— Begin INFORMATION SUPPLIED —
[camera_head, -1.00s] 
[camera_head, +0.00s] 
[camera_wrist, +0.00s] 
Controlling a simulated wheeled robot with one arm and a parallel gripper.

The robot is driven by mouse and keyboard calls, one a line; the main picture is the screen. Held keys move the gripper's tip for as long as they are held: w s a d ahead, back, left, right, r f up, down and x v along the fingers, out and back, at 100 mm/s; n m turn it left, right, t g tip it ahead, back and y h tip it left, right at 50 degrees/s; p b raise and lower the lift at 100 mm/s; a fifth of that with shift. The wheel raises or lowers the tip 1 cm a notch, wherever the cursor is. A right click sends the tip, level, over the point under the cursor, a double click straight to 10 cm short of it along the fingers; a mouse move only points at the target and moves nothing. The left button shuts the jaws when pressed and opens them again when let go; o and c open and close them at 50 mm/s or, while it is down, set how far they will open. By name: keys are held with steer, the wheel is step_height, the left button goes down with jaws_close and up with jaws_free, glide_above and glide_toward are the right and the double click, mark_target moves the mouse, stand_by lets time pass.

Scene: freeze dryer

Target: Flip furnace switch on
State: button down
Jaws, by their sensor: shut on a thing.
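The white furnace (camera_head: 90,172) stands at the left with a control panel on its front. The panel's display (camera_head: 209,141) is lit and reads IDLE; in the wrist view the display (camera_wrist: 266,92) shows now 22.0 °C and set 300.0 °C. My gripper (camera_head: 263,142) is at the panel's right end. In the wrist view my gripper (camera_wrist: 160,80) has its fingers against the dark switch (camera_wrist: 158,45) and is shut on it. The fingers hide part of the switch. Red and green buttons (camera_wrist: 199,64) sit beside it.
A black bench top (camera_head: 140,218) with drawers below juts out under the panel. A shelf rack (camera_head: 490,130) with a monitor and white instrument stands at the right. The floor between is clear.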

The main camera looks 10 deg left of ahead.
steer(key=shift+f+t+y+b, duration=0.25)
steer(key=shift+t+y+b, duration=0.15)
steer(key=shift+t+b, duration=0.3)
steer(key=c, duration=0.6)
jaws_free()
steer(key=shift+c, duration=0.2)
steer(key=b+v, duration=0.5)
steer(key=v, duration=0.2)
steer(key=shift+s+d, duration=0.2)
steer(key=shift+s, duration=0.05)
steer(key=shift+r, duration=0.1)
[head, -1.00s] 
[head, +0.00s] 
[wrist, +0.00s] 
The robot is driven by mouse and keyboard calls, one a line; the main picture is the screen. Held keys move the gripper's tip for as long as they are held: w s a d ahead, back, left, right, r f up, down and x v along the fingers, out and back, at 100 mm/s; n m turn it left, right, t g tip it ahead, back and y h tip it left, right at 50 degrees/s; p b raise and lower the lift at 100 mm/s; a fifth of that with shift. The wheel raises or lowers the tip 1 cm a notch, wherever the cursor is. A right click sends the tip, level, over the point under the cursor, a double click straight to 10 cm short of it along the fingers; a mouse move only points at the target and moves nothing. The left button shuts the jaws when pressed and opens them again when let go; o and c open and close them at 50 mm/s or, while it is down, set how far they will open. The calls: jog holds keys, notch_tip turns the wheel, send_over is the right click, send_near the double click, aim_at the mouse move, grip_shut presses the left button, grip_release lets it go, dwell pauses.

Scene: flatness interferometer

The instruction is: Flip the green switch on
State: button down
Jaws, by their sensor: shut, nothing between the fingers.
— End INFORMATION SUPPLIED —
■ TASK INSTRUCTIONS ■
All lines from the line containing "Scene: flatness interferometer" through the end of the listing above are to be duplicated exactly; include both ends and nothing further.

■ SOLUTION ■
Scene: flatness interferometer

The instruction is: Flip the green switch on
State: button down
Jaws, by their sensor: shut, nothing between the fingers.

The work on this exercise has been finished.